Characterizing Parametric and Convergence Stability in Nonconvex and Nonsmooth Optimizations: A Geometric Approach

We consider stability issues in minimizing a continuous (probably parameterized, nonconvex and nonsmooth) real-valued function $f$. We call a point stationary if all its possible directional derivatives are nonnegative. In this work, we focus on two notions of stability on stationary points of $f$: parametric stability and convergence stability. Parametric considerations are widely studied in various fields, including smoothed analysis, numerical stability, condition numbers and sensitivity analysis for linear programming. Parametric stability asks whether minor perturbations on parameters lead to dramatic changes in the position and $f$ value of a stationary point.

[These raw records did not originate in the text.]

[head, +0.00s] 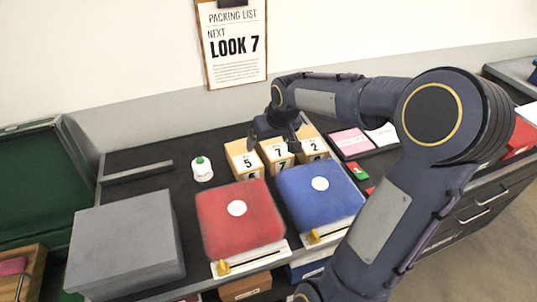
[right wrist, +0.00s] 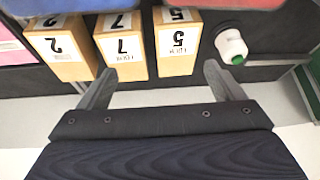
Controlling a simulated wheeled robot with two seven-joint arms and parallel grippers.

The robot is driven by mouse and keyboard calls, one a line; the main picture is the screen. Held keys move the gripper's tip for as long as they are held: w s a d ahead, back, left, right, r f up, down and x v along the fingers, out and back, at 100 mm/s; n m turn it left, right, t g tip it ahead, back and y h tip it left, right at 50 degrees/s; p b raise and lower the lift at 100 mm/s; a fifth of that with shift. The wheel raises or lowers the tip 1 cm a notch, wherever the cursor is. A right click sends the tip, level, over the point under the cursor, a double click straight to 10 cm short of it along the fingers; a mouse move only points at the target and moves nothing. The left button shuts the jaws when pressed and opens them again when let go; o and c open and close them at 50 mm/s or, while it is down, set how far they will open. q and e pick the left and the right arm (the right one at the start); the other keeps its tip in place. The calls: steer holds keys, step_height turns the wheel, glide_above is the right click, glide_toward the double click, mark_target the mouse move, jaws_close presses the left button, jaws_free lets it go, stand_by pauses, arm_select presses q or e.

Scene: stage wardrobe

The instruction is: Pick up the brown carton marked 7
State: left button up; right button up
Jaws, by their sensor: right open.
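The brown carton marked 7 (head: 276,155) stands on the dark counter between the carton marked 5 (head: 245,162) and the carton marked 2 (head: 314,147). In the right wrist view the carton marked 7 (right wrist: 123,47) shows upside down, between the carton marked 2 (right wrist: 58,50) and the carton marked 5 (right wrist: 177,43). My right gripper (head: 284,142) is over the row of cartons in the head view. In the right wrist view its fingers (right wrist: 163,88) are apart with nothing between them, and carton 7 lies beyond them. My left gripper is not in view.
A white bottle with a green cap (head: 202,170) stands left of carton 5. A grey box (head: 125,245) is at the left. A packing list (head: 234,45) reading LOOK 7 hangs on the wall.

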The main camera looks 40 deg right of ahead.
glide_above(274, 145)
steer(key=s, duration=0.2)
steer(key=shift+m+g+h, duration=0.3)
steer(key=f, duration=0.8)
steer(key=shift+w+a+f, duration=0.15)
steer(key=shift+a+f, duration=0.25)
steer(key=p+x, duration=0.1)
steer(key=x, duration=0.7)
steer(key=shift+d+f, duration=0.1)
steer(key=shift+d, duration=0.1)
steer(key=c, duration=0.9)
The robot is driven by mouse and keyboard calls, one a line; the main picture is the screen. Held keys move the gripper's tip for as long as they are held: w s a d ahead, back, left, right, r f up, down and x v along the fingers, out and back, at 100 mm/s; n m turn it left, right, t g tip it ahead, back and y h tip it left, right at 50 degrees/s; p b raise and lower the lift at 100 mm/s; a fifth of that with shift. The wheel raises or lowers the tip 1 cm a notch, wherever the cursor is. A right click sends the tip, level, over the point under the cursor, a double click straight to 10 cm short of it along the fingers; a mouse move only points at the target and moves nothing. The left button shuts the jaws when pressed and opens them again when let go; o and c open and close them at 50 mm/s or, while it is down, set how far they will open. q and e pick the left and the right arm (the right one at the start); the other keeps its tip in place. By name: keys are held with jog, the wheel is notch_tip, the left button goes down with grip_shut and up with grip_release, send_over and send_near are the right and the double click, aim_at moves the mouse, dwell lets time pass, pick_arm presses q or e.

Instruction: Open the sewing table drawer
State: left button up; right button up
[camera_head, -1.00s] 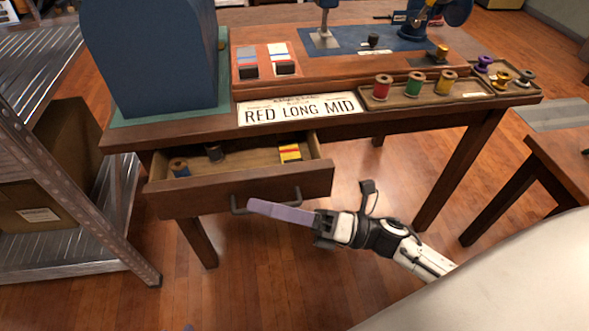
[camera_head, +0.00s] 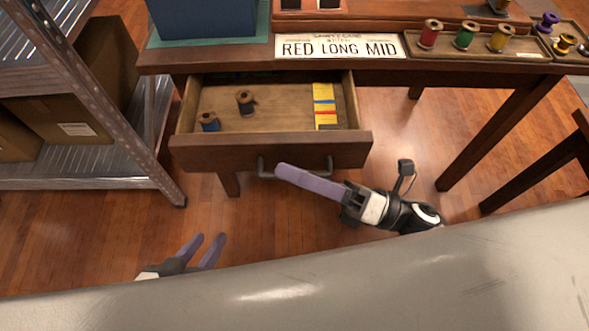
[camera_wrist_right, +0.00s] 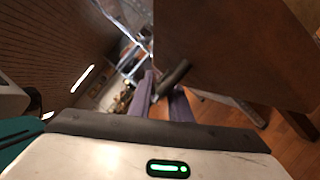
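The sewing table (camera_head: 470,72) has a wooden drawer (camera_head: 270,152) pulled well out below its top. The drawer holds a blue thread spool (camera_head: 208,122), a dark spool (camera_head: 245,103) and a yellow item with coloured bands (camera_head: 324,98). My right gripper (camera_head: 285,172) is at the dark drawer handle (camera_head: 262,168). In the right wrist view the handle (camera_wrist_right: 173,78) passes between its two purple fingers (camera_wrist_right: 163,92), which look closed around it. My left gripper (camera_head: 203,242) is open and empty, low over the floor at the lower left, clear of the drawer.
A metal shelf rack (camera_head: 105,105) with cardboard boxes stands left of the drawer. On the table are a sign (camera_head: 340,47), a spool tray (camera_head: 480,45) and a blue object (camera_head: 205,15). Bare floor lies before the drawer.

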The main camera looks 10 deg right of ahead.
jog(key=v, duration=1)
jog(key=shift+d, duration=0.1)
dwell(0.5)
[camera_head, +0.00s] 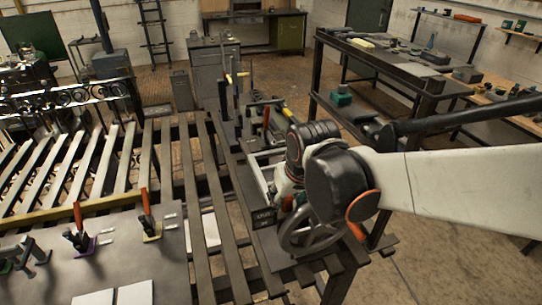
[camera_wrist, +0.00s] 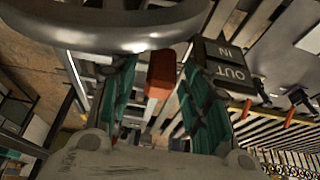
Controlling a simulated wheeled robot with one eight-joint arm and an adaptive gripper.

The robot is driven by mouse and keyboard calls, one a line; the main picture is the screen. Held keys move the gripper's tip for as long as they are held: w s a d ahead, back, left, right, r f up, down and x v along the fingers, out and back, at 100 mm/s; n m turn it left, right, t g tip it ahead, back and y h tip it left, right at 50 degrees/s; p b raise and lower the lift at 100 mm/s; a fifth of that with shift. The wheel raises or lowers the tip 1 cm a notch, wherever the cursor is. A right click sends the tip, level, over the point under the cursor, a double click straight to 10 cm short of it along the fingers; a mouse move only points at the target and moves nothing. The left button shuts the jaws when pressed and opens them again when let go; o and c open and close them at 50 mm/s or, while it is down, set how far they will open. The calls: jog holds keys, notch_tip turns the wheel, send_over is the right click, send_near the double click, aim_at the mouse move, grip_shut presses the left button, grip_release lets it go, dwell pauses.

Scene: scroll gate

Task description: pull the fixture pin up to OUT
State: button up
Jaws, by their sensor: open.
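An orange-red grip (camera_wrist: 161,74), which looks like the fixture pin's handle, shows in the wrist view between the two green-padded fingers of my gripper (camera_wrist: 157,80). The fingers are spread, with a visible gap on each side of the grip. I cannot tell whether the grip is fully between the pads in depth. A dark plate marked IN and OUT (camera_wrist: 234,72) is just right of the fingers. In the head view the plate (camera_head: 263,217) stands left of the handwheel. My arm hides most of the gripper and the pin there.
A metal handwheel (camera_head: 312,232) is close by; its rim (camera_wrist: 110,32) crosses the top of the wrist view, near the fingertips. A slatted bench (camera_head: 205,200) and a plate with orange-handled clamps (camera_head: 148,215) lie left. A workbench (camera_head: 385,65) stands behind right.

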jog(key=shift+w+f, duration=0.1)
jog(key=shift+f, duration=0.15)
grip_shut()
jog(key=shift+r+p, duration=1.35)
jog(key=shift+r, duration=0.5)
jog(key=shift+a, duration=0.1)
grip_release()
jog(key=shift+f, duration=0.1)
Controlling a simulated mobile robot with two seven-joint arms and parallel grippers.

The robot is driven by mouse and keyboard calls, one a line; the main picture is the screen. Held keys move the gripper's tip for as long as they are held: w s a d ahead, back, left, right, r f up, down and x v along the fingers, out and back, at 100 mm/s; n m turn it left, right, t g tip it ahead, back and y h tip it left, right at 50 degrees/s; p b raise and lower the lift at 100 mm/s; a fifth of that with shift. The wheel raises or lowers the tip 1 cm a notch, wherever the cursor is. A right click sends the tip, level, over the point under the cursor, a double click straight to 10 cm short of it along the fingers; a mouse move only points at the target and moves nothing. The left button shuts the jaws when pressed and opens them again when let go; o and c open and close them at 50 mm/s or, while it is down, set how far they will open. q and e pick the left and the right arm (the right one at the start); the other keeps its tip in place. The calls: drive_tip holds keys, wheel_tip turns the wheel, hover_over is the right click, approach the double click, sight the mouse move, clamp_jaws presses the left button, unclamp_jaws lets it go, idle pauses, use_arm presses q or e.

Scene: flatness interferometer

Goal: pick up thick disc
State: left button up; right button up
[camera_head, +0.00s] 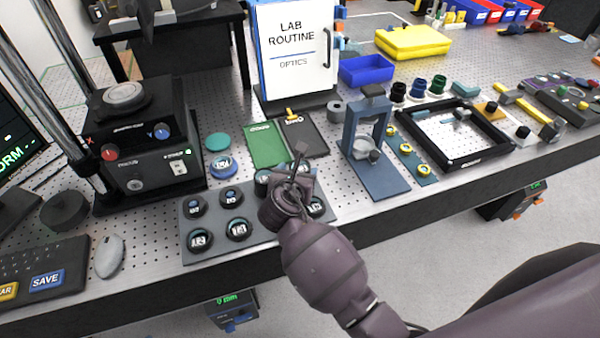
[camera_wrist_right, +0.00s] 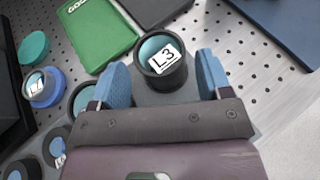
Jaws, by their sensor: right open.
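A tall black-rimmed disc labelled L3 (camera_wrist_right: 161,60), which looks like the thick disc, stands at the far side of a grey tray (camera_head: 216,214). In the right wrist view it has a teal face and a white label. My right gripper (camera_wrist_right: 162,64) is open, with a blue finger on each side of this disc. I cannot tell whether the fingers touch it. In the head view my right gripper (camera_head: 291,178) is over the tray's right part and hides much of the disc there. My left gripper is not in view.
Several other black-rimmed discs (camera_head: 237,229) sit in the tray. A blue disc (camera_head: 222,168) and a teal disc (camera_head: 218,142) lie behind it. A green pad (camera_head: 267,145) is behind my gripper, and a blue-grey stand (camera_head: 375,180) is to its right.

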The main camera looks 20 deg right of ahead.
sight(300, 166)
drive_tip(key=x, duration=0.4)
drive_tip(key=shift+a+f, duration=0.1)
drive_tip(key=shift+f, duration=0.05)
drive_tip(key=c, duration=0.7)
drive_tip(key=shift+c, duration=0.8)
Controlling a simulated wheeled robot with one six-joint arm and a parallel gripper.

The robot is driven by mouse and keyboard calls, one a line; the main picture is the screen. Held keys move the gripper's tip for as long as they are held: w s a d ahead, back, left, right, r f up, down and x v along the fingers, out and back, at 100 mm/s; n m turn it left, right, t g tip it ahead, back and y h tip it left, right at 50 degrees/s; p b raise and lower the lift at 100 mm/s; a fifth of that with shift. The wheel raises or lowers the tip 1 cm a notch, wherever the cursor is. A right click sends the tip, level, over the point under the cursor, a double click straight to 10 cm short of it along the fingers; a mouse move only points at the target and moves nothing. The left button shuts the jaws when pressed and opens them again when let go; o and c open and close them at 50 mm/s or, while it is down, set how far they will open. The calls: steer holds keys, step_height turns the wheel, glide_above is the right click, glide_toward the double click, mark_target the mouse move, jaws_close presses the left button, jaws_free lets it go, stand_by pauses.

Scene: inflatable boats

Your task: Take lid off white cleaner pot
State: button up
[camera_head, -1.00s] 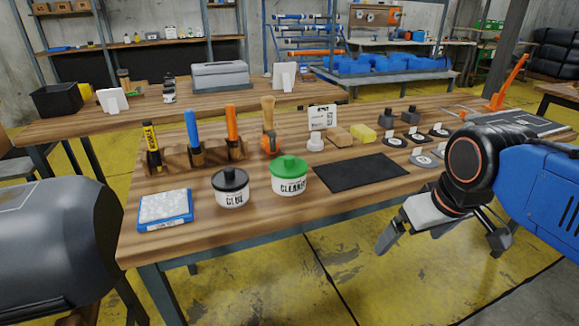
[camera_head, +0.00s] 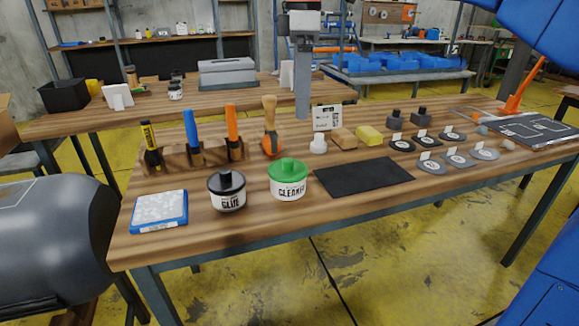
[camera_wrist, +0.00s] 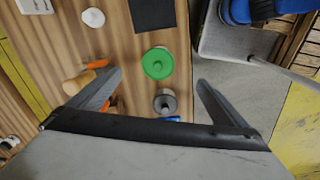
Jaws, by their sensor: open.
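The white cleaner pot (camera_head: 288,189) stands upright on the wooden bench with its green knobbed lid (camera_head: 288,170) on. In the wrist view the green lid (camera_wrist: 157,63) shows from above, between and slightly beyond the fingertips. My gripper (camera_head: 303,114) hangs fingers down above the bench, seen edge-on and higher than the pot. In the wrist view my gripper (camera_wrist: 160,78) is open and empty, its two fingers spread wide and apart from the lid. The pot's white body is mostly hidden there by its lid.
A glue pot (camera_head: 228,197) with a black lid stands close left of the cleaner. A blue-edged tray (camera_head: 160,211) lies farther left. Behind are a tool rack (camera_head: 170,158) and an upright brush (camera_head: 271,128). A black mat (camera_head: 364,177) lies to the right.

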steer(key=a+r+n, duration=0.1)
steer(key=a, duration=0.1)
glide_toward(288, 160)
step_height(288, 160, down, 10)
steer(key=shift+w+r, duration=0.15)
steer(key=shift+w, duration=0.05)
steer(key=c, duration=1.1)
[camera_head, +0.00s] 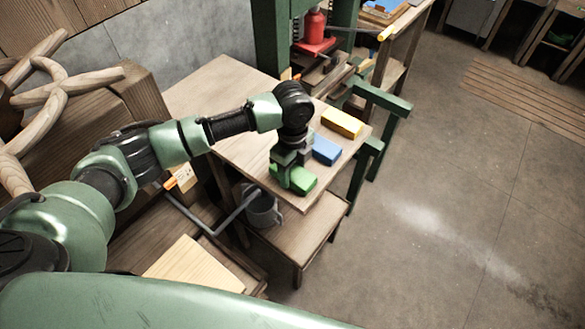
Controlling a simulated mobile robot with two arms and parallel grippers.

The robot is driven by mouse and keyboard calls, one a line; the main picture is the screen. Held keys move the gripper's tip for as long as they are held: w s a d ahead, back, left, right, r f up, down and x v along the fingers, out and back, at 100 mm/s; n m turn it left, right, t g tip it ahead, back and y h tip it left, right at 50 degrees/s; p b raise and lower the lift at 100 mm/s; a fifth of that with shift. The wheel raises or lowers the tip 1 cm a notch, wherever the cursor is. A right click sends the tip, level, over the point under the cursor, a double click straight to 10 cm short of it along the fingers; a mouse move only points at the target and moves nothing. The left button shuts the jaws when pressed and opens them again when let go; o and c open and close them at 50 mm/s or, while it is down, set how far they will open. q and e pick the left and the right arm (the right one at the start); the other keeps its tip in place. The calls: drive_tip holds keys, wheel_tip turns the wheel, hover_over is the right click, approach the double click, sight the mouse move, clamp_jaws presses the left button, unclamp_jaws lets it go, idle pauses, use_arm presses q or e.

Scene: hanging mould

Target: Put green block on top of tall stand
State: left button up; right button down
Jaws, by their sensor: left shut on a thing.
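The green block (301,184) is at the near corner of a wooden tabletop (222,100). My left gripper (285,180) comes down over the block from above and is shut on it, hiding its left part. I cannot tell whether the block touches the wood or is slightly raised. A blue block (326,150) and a yellow block (342,123) lie in a row behind it on the same top. I cannot tell for sure which piece is the tall stand. My right gripper is not in view.
A lower wooden stool (305,238) stands below the near corner, with a grey pot (263,208) beside it. A green metal frame with a red item (315,28) stands behind the table. The floor (440,190) to the right is clear.

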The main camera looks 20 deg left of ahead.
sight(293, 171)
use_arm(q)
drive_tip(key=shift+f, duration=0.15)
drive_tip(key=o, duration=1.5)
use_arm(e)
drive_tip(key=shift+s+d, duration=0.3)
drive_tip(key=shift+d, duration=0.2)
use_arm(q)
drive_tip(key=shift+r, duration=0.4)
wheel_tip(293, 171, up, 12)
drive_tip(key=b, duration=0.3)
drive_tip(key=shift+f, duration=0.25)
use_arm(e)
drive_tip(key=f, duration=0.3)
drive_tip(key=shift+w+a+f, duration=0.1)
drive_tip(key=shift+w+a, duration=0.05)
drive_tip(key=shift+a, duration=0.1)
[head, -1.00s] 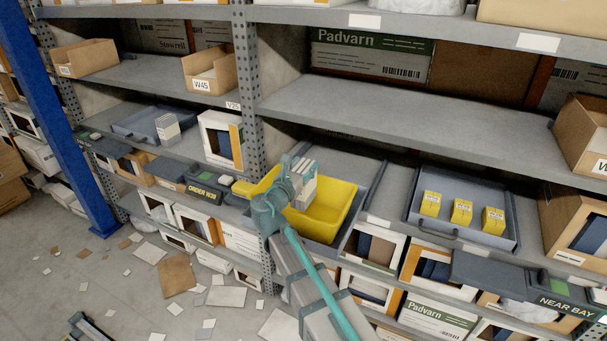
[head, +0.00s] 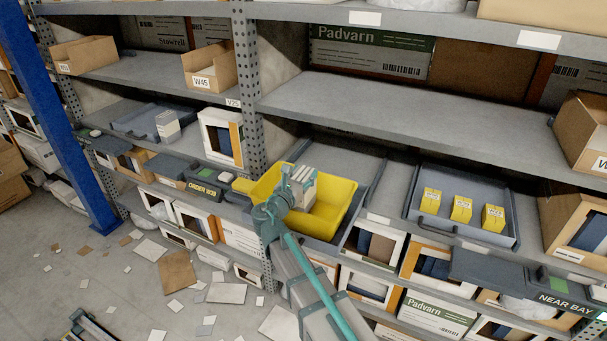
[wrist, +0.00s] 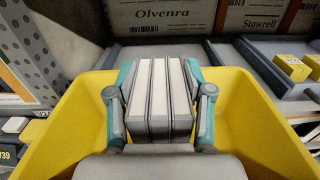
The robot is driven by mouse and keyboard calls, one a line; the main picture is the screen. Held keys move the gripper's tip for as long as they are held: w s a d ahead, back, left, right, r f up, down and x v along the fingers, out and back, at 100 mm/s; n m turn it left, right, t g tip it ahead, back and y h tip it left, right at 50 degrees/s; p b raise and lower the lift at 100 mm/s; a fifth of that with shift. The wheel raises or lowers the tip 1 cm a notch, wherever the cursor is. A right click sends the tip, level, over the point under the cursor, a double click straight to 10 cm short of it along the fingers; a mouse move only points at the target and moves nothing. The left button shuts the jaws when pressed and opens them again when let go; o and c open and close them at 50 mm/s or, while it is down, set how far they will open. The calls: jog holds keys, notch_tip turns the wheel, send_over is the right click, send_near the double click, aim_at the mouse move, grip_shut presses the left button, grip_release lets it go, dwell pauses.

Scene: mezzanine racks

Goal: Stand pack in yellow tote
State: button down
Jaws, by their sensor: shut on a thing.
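My gripper (head: 301,176) is shut on the pack (head: 304,190), a block with white and grey stripes. In the wrist view the pack (wrist: 160,92) stands between the two teal-edged fingers, its stripes running upright. The yellow tote (head: 341,212) sits on the middle shelf, right of the perforated post. The pack is over the tote's opening, and the tote's yellow walls (wrist: 262,115) show on both sides of it in the wrist view. The pack's lower end and the tote floor beneath it are hidden, so I cannot tell whether they touch.
A grey tray (head: 418,235) with three small yellow boxes (head: 461,209) lies to the right. The perforated post (head: 249,90) stands close left of the tote. The upper shelf (head: 410,115) runs above and behind it. Another grey tray (head: 135,124) is at left.

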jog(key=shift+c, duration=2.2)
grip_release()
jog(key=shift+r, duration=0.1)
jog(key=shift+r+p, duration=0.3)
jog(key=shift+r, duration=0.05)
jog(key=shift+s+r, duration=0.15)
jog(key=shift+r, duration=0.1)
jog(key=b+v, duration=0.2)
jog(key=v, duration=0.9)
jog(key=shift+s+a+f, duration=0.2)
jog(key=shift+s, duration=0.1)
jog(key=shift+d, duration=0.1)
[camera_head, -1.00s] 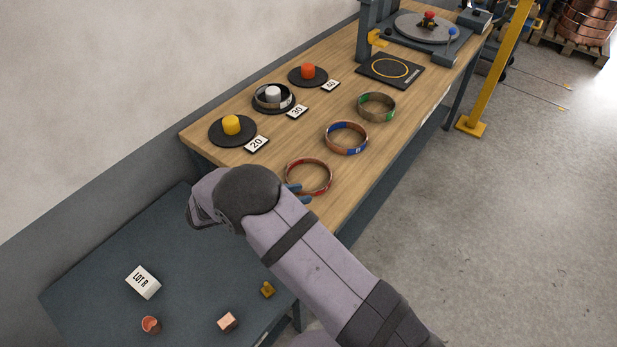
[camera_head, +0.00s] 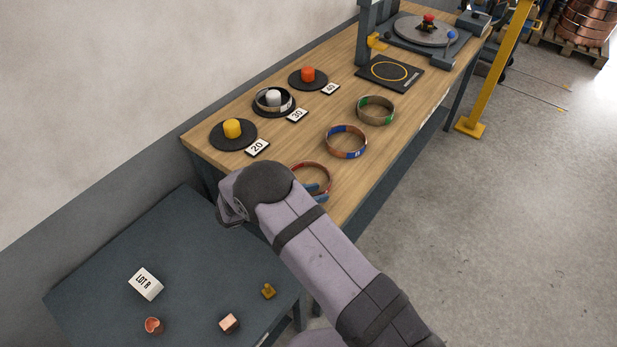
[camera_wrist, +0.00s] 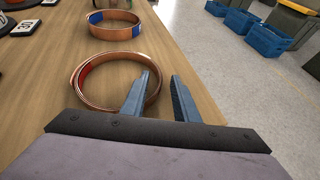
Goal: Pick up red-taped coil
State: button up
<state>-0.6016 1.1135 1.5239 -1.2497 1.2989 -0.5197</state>
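The red-taped coil (camera_head: 316,166) is a copper ring with red tape, lying on the wooden bench near its front end. In the head view my arm covers its near part. In the wrist view the coil (camera_wrist: 76,80) lies left of centre, with red tape on its left side. My gripper (camera_wrist: 160,80) is open with two blue-grey fingers. The left finger overlaps the coil's right rim in the picture, and the right finger is to the right of the ring. Nothing is held between them. In the head view the fingertips (camera_head: 318,190) show at the coil's near side.
A blue-taped coil (camera_head: 346,141) and a green-taped coil (camera_head: 375,110) lie farther along the bench. Dark round stands with yellow (camera_head: 232,128), white (camera_head: 274,97) and orange (camera_head: 308,74) posts line the wall side. A lower dark table (camera_head: 200,260) holds small items.

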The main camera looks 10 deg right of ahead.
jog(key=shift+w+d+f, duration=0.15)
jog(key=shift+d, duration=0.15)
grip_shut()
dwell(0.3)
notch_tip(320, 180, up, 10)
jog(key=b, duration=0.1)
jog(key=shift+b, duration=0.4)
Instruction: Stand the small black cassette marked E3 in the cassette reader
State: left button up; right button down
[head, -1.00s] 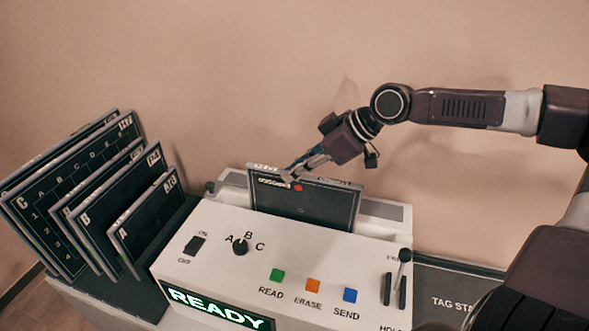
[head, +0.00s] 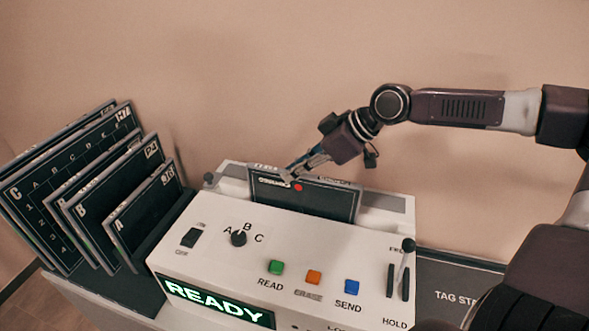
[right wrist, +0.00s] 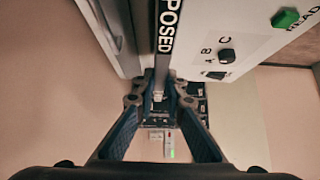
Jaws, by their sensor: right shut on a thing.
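A black cassette (head: 305,203) stands upright at the slot along the back of the white cassette reader (head: 220,262), its lower part hidden behind the reader's top. It has a red dot and small lettering on its face; I cannot read an E3 mark. My right gripper (head: 291,175) is shut on the cassette's top edge, left of its middle. In the right wrist view my right gripper (right wrist: 160,88) closes on the cassette's edge (right wrist: 165,30), which reads "POSED". My left gripper is not in view.
A dark rack (head: 142,268) at left holds several upright black cassettes of different sizes. The reader has a knob (head: 239,238), green, orange and blue buttons, levers at right and a lit READY display (head: 215,302). A grey tag station (head: 450,280) lies right of it.

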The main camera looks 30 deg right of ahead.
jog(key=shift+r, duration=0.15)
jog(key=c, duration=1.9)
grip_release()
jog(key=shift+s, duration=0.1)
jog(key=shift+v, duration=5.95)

Meanwhile, convergence stability indicates a non-escapable solution: Any point sequence iteratively produced by an optimization algorithm cannot escape from a neighborhood of a stationary point but gets close to it in the sense that such stationary points are stable to the precision parameter and algorithmic numerical errors. It turns out that these notions have deep connections to geometry theory. We show that parametric stability is linked to deformations of graphs of functions. On the other hand, convergence stability is concerned with area partitioning of the function domain. Utilizing these connections, we prove quite tight conditions of these two stability notions for a wide range of functions and optimization algorithms with small enough step sizes and precision parameters. These conditions are subtle in the sense that a slightly weaker function requirement goes to the opposite of primitive intuitions and leads to wrong conclusions. We present three applications of this theory. These applications reveal some understanding on Nash equilibrium computation, nonconvex and nonsmooth optimization, as well as the new optimization methodology of deep neural networks.